Ce baromètre est dans la lignée du rapport de la Fondation Abbé-Pierre, rendu public début février, et qui alerte sur la hausse des difficultés des ménages à payer leur loyer. Les bailleurs publics enregistraient déjà une augmentation de 65 millions d'euros d'impayés de loyers par rapport au mois de février 2020, selon les chiffres de l'Union sociale pour l'habitat.
Derrière cette approche globale, la situation financière des ménages évolue très différemment
Le risque de défaut de paiement est très faible chez les clients dont les revenus sont globalement stables : salariés en CDI, fonctionnaires, retraités.
Fruit de l'effondrement de la consommation, certains français n'ont jamais autant épargné que pendant la crise sanitaire. En mars dernier, au début de la crise, les ménages ont augmenté leurs dépôts bancaires de 20 Mrds€, selon la Banque de France. Un chiffre spectaculaire : ces trois dernières années, la hausse mensuelle moyenne des dépôts s'élevait à 6 milliards. Le taux d'épargne des Français, déjà l'un des plus élevés d'Europe, pourrait cette année atteindre des niveaux sans précédent, « entre 17 et 20% ».

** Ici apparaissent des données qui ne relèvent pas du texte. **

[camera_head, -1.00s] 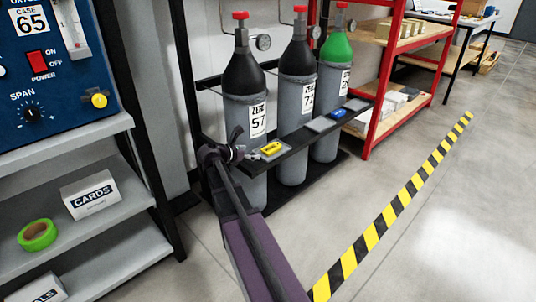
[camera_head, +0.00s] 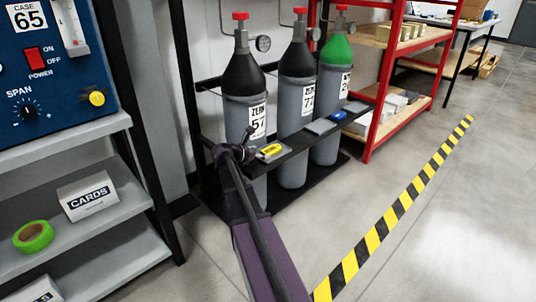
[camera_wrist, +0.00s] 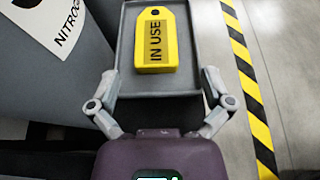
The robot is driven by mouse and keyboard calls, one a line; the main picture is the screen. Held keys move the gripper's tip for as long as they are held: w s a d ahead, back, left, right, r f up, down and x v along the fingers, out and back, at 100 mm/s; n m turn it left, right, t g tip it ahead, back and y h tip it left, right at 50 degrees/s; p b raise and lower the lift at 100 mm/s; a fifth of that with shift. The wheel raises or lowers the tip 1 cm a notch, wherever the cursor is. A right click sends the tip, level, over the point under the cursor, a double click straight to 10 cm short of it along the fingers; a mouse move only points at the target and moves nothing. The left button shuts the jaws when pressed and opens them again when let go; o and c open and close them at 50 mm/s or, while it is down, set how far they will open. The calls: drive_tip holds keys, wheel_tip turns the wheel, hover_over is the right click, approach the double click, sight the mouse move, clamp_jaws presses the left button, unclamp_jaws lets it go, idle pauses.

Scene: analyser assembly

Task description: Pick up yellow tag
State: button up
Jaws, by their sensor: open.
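The yellow tag (camera_wrist: 156,40), marked "IN USE", lies on a grey tray (camera_wrist: 192,78) in the wrist view. In the head view the yellow tag (camera_head: 271,150) is on the rack's front shelf, before the cylinder labelled 57. My gripper (camera_wrist: 157,82) is open and empty, with one finger on each side of the tray's near part, just short of the tag. In the head view my gripper (camera_head: 250,152) is at the left of the tag, partly hidden by my own arm.
Several gas cylinders (camera_head: 297,110) stand close behind the shelf. A blue tag (camera_head: 339,115) lies on another tray farther right. A shelf unit with a card box (camera_head: 88,197) and green tape (camera_head: 34,236) is at left. The floor right of the striped line (camera_head: 400,207) is clear.

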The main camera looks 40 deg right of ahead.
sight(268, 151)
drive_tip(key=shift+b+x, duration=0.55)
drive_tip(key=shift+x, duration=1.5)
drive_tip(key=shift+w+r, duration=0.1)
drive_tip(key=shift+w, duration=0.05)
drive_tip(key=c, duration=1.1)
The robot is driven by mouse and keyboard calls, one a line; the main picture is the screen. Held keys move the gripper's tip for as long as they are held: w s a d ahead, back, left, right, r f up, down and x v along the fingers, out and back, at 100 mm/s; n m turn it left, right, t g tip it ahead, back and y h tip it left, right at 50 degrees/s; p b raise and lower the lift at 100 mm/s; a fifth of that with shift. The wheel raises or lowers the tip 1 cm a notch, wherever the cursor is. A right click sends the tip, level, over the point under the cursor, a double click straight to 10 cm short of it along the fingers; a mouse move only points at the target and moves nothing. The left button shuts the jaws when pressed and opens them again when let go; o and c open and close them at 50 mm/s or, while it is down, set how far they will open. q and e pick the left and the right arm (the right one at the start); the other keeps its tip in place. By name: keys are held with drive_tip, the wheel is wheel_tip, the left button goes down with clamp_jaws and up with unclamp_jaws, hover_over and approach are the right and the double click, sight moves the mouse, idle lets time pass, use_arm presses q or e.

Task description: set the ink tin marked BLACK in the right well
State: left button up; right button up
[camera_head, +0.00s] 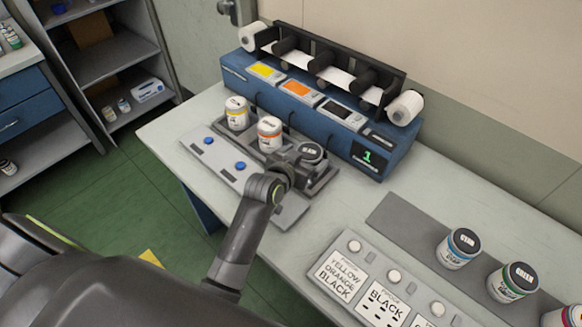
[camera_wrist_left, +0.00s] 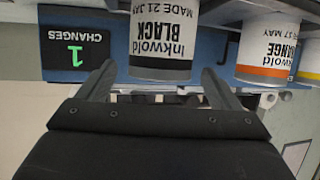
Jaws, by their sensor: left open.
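My left gripper (camera_head: 297,163) is open at the tin. In the wrist view its fingers (camera_wrist_left: 158,84) lie on either side of the tin's lid end, with gaps showing. The arm and gripper partly hide the right well, so I cannot see the tin's base. My right gripper is in neither view.
A yellow tin (camera_head: 236,113) and an orange tin (camera_head: 269,134) stand left of the BLACK tin. The blue rewinder (camera_head: 392,153) stands close behind. A light panel with blue buttons (camera_head: 240,166) is in front. More tins (camera_head: 459,249) and a label board (camera_head: 345,272) are right.

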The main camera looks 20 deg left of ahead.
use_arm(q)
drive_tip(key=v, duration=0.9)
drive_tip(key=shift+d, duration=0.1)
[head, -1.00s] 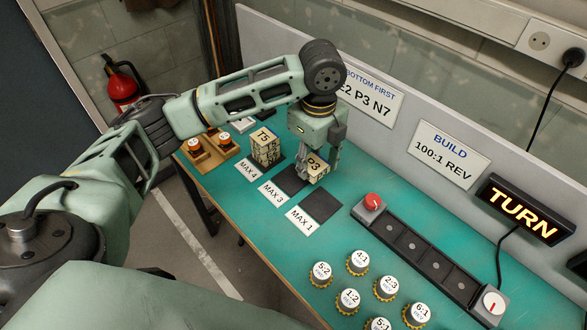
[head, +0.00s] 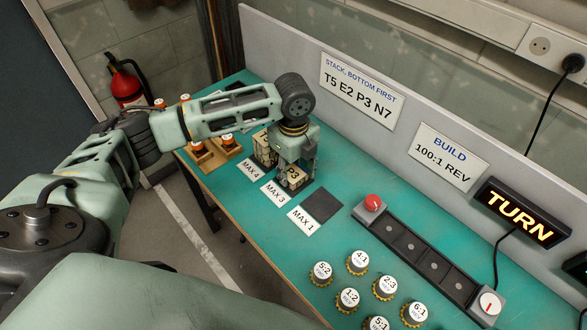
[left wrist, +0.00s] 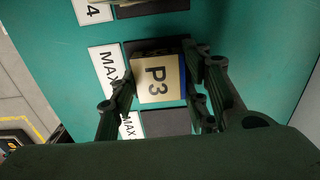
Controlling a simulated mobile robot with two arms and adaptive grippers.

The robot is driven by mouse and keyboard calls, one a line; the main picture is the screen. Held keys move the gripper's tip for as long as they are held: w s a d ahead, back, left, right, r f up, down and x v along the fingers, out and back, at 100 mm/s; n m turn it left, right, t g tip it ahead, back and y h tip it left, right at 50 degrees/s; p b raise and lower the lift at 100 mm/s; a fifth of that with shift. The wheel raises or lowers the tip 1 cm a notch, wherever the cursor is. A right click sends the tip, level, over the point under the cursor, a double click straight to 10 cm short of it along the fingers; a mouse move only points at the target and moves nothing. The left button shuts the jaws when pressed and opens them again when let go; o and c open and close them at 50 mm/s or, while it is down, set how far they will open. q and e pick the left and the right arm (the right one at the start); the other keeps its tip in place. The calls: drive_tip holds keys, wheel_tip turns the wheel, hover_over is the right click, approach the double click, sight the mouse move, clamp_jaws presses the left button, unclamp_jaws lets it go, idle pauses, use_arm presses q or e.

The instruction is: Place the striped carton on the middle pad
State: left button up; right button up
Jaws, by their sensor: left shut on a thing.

La situation est, par contre, inquiétante pour les français qui ont un statut précaire (étudiants, CDD, Intérim, intermittents du spectacle mais aussi les demandeurs d'emploi) et ceux qui subissent une baisse significative de leur activité avec la crise et les mesures de restriction (les autoentrepreneurs, les artisans, les commerçants etc). Ces derniers ont de plus en plus d'impayés de loyers et de factures d'énergie. En revanche, ils sont souvent exclus du crédit, compte tenu de leur situation précaire.
Pour Laurent Kocinski, fondateur de Meelo, fintech spécialiste de l'identification des fraudes et la sécurisation des transactions financières : « Le risque majeur n'est pas l'explosion du défaut de crédit des clients actuels, à condition bien sûr que les acteurs possèdent des solutions de prévention et de recouvrement efficaces.
Le risque ce sont les clients qui auront besoin de financements ou de solutions pour surnager, ce qui concerne notamment la nouvelle frange des français précaires. Dans ce cas, la tentation pourrait être grande d'enjoliver son dossier (fausse déclaration, justificatifs frauduleux) ou de se financer chez les acteurs réalisant moins de contrôles ou n'ayant pas de scoring ».
Dans tous les secteurs où l'on ne paye pas comptant (Énergie, Financières, Loueurs, Retailers), l'enjeu est clair : il faut mettre en œuvre des solutions préventives tout en maximisant ses ventes.